Rundschau-Debatte des TagesWo bleibt die nationale Sicherheitsstrategie?
Seit dem Beginn des russischen Angriffskriegs auf die Ukraine hat sich in Europa und hierzulande die Lage geändert. Doch wie ist Deutschland darauf vorbereitet? Tatsächlich fehlt bisher eine aktuelle nationale Sicherheitsstrategie. Warum ist das so? Und kommt sie nun doch?

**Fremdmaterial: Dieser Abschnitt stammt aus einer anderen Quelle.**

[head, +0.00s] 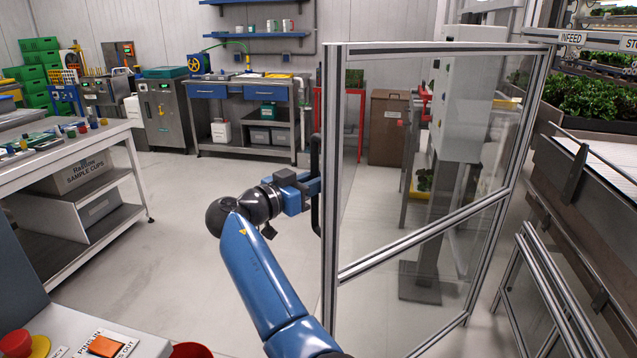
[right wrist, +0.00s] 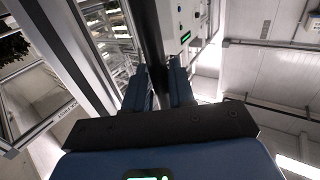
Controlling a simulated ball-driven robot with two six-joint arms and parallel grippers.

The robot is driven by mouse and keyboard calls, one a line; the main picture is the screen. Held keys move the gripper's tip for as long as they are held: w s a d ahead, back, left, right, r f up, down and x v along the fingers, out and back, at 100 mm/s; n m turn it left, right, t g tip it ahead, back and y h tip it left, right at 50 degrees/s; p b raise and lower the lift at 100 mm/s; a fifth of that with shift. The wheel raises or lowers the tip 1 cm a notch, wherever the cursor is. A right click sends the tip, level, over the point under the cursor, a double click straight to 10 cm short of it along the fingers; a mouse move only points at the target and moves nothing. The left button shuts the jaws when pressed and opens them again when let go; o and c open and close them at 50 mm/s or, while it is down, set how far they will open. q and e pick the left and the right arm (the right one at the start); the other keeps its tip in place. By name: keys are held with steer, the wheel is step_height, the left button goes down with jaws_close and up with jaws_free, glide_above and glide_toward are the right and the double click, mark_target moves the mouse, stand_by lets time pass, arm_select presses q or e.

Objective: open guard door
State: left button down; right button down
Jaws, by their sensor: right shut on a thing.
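My right gripper (head: 313,187) is shut on this handle, partly hidden by the door post. In the right wrist view, the two blue fingers (right wrist: 158,92) are on either side of the dark handle bar (right wrist: 149,45). My left gripper is not in view.
The infeed beam (head: 590,39) and a lower guard frame (head: 545,290) are at the right. A bench with sample cups (head: 60,150) is at the left, and a workbench (head: 250,90) is at the back. The floor left of the door is clear.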

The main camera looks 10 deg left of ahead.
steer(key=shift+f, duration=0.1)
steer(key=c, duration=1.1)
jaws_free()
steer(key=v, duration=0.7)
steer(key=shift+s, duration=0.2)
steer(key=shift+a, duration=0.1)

Dass sich die Welt verändert hat, war SPD, Grünen und FDP schon klar, als sie ihren Koalitionsvertrag schrieben. Darin ist festgehalten, dass Deutschland erstmals eine nationale Sicherheitsstrategie braucht, einen Fahrplan also für die veränderte Weltlage. Wie sehr er fehlt, wurde bereits wenige Monate nach Antritt der Ampel-Koalition deutlich, als der russische Angriff auf die Ukraine Deutschland unvorbereitet traf. Eineinhalb Jahre später gibt es nun noch immer keine Strategie. Vergangene Woche sollte das Werk im Kabinett beschlossen und dann im Bundestag beraten werden. Doch das Vorhaben wurde vertagt.
Das Problem
Experten wie Ulrich Schlie, der an der Universität Bonn den einzigen Lehrstuhl Deutschlands für Strategieforschung in der Außen- und Sicherheitspolitik innehat, halten die strategische Leerstelle inzwischen für ein Problem. Es sei zwar nicht so, dass Deutschland sich in der Vergangenheit gar nicht mit der Frage beschäftigt hätte, wie es in Fragen des Katastrophenschutzes, der Verteidigung und der Cyberabwehr aufgestellt sei. Seit 1969 gibt es sogenannte Weißbücher zur Sicherheitspolitik, die vom Bundesverteidigungsministerium erstellt werden. Das letzte erschien im Jahr 2016, ist also nicht mehr besonders aktuell. „Außerdem war das Weißbuch immer mehr eine Lagebeschreibung als eine Strategie, welche Ziele Deutschland sicherheitspolitisch verfolgt und wie es diese umzusetzen gedenkt.“ Die Veränderungen der Kräfteverhältnisse in der Welt machten hier dringend neue und vor allem klare Antworten notwendig.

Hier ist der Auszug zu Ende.